Queens Borough President Helen Marshall misspoke when she said LIPA told her it would take seven weeks to restore electricity to the Rockaways, her spokesman, Dan Andrews, said Tuesday.
But exactly how long she was told the repairs would take is unconfirmed. Either way, Marshall’s misstatement caused at least one other elected official to get dozens of phone calls and emails from concerned residents — within an hour.
The borough president made the comment on Saturday in an interview with 1010 WINS radio. Marshall said the reason she was given was that a transformer had blown.
The 1010 WINS interviewer pointed out that the Long Island Power Authority has said that its customers still without electricity would get it back within days, and asked Marshall to clarify her answer. She repeated that LIPA said it would be seven weeks before the peninsula has power again. That is a far longer time than any official in any area hit by Hurricane Sandy has said it would take for power to be restored anywhere.
“It should have been ‘several weeks,’” Andrews explained. “I think it came out as ‘seven weeks,’ but it should have been ‘several weeks.’”
State Assemblyman Phil Goldfeder (D-Rockaway) said he had heard the interview, and that within an hour, his office had received more than 50 phone calls and emails asking him if the time frame was true.

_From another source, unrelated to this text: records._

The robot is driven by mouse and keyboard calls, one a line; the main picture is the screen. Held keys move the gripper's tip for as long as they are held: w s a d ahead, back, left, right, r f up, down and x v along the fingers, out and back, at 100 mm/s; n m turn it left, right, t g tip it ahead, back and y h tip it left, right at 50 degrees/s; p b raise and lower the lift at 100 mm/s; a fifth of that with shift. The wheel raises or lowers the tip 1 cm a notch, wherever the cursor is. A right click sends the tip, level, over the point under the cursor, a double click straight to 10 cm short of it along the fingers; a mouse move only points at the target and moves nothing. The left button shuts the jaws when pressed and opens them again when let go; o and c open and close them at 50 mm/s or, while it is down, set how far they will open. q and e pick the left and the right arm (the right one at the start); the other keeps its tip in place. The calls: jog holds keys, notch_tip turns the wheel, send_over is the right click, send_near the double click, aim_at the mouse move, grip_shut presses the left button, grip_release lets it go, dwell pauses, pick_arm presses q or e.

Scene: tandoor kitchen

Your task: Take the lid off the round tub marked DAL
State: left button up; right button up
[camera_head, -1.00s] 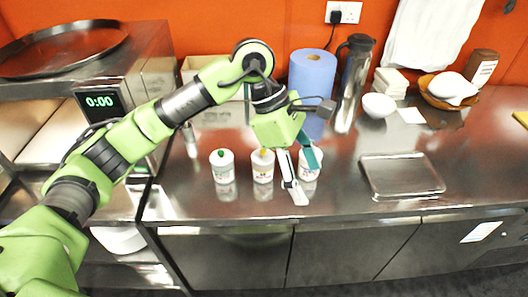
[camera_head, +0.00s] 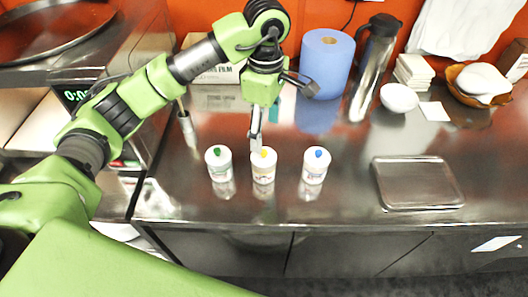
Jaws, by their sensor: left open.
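Three white round tubs with lids stand in a row on the steel counter. The left tub (camera_head: 219,164) has a green knob on its lid, the middle tub (camera_head: 263,174) a yellow knob, and the right tub (camera_head: 315,166) a blue knob. The labels are too small to read, so I cannot tell which is marked DAL. All three lids are on. My left gripper (camera_head: 263,130) is open and empty, pointing down just behind the middle tub's lid in the picture. I cannot tell whether a finger touches it. My right gripper is not in view.
A steel tray (camera_head: 418,184) lies to the right on the counter (camera_head: 350,205). Behind stand a blue paper roll (camera_head: 326,62), a steel flask (camera_head: 373,70) and a white bowl (camera_head: 399,98). A metal shaker-like item (camera_head: 187,130) stands at the left.

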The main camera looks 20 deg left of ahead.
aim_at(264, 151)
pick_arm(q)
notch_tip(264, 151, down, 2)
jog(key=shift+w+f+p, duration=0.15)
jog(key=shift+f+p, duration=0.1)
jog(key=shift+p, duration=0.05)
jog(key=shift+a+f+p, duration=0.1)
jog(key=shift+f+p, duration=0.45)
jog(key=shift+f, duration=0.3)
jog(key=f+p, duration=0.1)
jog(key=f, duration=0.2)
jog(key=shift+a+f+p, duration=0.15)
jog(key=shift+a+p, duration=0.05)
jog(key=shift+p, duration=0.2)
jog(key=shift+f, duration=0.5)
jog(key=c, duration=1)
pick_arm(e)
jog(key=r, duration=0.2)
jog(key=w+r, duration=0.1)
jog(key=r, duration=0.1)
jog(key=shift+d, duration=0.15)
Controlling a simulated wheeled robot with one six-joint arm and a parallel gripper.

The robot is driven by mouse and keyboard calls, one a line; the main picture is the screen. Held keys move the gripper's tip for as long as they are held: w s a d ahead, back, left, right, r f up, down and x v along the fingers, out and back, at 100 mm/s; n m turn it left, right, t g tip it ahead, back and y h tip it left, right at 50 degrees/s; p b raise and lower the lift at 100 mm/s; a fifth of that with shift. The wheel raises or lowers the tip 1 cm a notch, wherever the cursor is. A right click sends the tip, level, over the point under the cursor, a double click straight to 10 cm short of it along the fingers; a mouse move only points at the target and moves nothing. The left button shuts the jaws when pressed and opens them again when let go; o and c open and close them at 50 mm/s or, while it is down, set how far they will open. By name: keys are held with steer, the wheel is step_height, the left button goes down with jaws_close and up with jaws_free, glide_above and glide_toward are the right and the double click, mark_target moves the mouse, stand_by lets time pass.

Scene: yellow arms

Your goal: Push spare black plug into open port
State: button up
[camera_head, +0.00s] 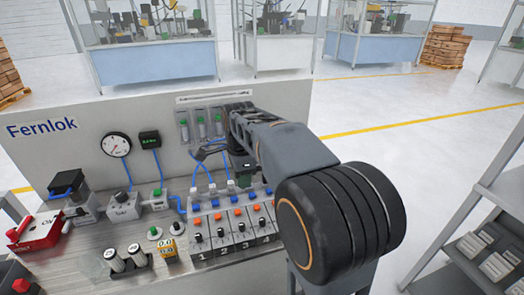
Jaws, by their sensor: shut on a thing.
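The valve block (232,238) stands on the bench, with modules numbered 1 to 4 and rows of blue, orange and black parts. White fittings (213,188) with blue tubes rise from its back edge, toward the left. My gripper (241,168) is above the back of the block, near its right half, pointing down. It is shut on a small dark piece, which looks like the black plug (244,181). The plug's lower end and the open port beneath it are too small and hidden to tell whether they touch.
Blue tubes (199,172) run close to the left of my gripper. The back panel (80,150) carries a gauge (117,145) and a display (149,140). A red unit (36,232) and silver cylinders (115,260) stand on the bench. A grey shelf (470,245) is at right.

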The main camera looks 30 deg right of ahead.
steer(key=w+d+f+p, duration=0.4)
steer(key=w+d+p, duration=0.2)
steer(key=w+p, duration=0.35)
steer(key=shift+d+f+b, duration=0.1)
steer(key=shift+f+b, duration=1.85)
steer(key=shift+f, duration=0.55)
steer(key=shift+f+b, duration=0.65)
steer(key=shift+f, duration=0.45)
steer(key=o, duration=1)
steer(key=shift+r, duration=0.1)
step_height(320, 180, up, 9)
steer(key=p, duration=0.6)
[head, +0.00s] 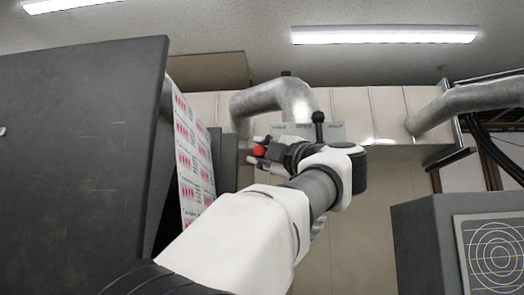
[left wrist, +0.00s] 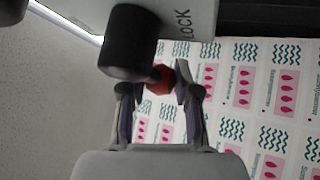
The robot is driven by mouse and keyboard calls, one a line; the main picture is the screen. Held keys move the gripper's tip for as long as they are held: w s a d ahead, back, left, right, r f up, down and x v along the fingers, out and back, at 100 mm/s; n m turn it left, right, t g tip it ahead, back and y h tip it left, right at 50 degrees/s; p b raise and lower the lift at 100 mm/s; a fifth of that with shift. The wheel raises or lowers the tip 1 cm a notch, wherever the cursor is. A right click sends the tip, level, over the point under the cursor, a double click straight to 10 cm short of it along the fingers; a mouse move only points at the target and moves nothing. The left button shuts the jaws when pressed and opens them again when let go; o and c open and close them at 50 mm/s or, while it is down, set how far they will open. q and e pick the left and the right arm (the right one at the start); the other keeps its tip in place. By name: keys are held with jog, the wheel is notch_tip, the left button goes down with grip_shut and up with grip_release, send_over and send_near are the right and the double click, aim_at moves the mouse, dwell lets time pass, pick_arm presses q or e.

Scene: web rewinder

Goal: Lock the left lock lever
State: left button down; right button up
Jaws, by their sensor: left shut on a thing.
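The left lock lever shows as a red knob (head: 259,151) in the head view, at the tip of my left gripper (head: 264,153). In the left wrist view the red knob (left wrist: 160,79) sits between the two fingertips of my left gripper (left wrist: 157,90), which is shut on it. A dark cylinder (left wrist: 128,43) stands in front of part of the knob there. The lever's shaft is mostly hidden. A pale plate (left wrist: 195,15) beside it carries the word LOCK. My right gripper is in neither view.
A black-knobbed lever (head: 318,117) stands by the labelled plate (head: 333,131), just right of my left gripper. The printed web (head: 193,155) hangs close on the left beside a large dark panel (head: 75,150). A grey cabinet (head: 417,245) stands at lower right.

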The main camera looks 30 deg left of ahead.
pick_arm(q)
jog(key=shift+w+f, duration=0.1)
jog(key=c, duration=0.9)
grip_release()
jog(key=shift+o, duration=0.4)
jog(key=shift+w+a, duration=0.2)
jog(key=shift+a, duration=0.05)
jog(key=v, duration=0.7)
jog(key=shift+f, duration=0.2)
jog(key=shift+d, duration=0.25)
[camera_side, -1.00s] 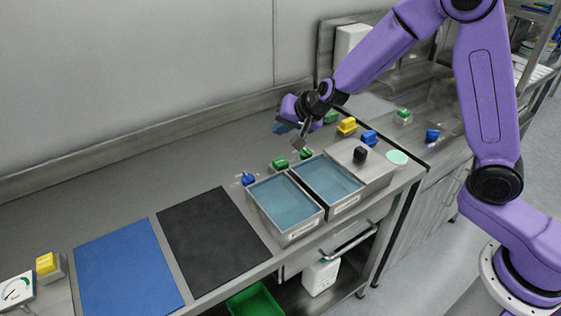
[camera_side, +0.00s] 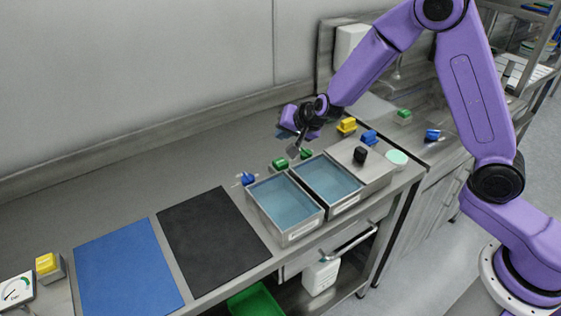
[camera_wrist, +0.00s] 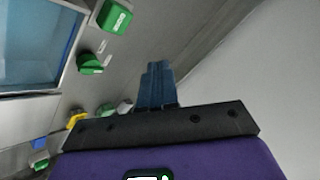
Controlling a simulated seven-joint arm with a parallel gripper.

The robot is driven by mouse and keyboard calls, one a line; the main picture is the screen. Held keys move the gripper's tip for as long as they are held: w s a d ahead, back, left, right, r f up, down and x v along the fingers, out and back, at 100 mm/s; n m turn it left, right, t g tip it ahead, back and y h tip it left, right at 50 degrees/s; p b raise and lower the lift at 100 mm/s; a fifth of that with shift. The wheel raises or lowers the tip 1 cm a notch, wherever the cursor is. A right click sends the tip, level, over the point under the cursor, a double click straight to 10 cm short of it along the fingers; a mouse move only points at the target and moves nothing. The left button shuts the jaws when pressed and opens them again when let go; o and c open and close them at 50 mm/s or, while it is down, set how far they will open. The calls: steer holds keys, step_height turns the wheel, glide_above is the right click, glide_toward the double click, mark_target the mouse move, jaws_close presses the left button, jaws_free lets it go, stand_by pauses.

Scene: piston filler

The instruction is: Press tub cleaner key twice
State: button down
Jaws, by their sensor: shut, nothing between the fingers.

Goldfeder called LIPA and, he said, was told the real answer was “several days.”
The assemblyman declined to criticize Marshall for alarming their constituents.
“It happens,” he said. “When you have all this information coming at you, sometimes you misspeak. I would like to thank the borough president for her tremendous public service on behalf of all the communities in Queens.”
LIPA backs Goldfeder’s recollection. The utility, which mostly serves Nassau and Suffolk counties, but also the Rockaway Peninsula, expects all power transmission to be online by the end of this week, spokeswoman Lois Bentivegna and operations representative Bob Kascsak said in a joint interview Tuesday.
The utility has four substations in the Rockaways, and all were damaged by Hurricane Sandy, they said — one beyond repair. But they said the three will be fixed and the one replaced within days, if they haven’t been done already. But that doesn’t mean every homeowner will be able to draw electricity, however, though that’s a matter beyond the utility’s control.
“LIPA should be in pretty good shape by the end of the week,” Bentivegna said. “We’ll be able to energize the Rockaways, but not all homes and businesses will be able to receive the electricity.”
That’s because home and business owners must get city certification that it’s safe to run electricity into structures damaged by the hurricane. That is done either by licensed electricians or city inspectors, not by LIPA. That could take “several weeks” for a given home.
Bentivegna also stressed that safety must come first for everyone dealing with the restoration of power.